== Data ==

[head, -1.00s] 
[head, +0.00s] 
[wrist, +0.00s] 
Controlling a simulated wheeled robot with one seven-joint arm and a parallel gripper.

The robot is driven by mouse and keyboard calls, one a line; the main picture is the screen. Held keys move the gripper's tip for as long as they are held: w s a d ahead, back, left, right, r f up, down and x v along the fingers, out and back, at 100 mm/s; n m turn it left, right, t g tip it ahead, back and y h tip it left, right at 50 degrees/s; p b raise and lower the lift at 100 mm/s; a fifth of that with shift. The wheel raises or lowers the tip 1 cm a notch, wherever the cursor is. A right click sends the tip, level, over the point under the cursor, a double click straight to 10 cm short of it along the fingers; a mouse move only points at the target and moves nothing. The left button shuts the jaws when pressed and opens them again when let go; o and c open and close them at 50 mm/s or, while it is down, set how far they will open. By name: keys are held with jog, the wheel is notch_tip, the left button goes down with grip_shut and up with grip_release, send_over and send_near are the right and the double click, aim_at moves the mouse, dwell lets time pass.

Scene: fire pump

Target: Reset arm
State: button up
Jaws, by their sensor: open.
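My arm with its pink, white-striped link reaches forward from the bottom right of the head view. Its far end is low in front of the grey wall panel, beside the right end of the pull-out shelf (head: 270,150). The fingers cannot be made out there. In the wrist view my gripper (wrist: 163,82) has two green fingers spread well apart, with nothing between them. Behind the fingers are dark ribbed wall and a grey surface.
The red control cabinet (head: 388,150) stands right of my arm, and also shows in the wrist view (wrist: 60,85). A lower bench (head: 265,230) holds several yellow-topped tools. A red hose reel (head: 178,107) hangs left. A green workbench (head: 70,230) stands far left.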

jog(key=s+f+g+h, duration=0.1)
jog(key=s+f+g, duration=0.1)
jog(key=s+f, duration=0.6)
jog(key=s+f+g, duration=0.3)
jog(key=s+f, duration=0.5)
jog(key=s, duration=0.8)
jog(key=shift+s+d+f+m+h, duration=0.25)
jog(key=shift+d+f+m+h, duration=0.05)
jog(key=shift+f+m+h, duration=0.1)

===

The lines above from the one containing "[wrist, +0.00s]" through the one containing "Controlling a simulated" are to be set down exactly, and no others.

*Full response*:
[wrist, +0.00s] 
Controlling a simulated wheeled robot with one seven-joint arm and a parallel gripper.

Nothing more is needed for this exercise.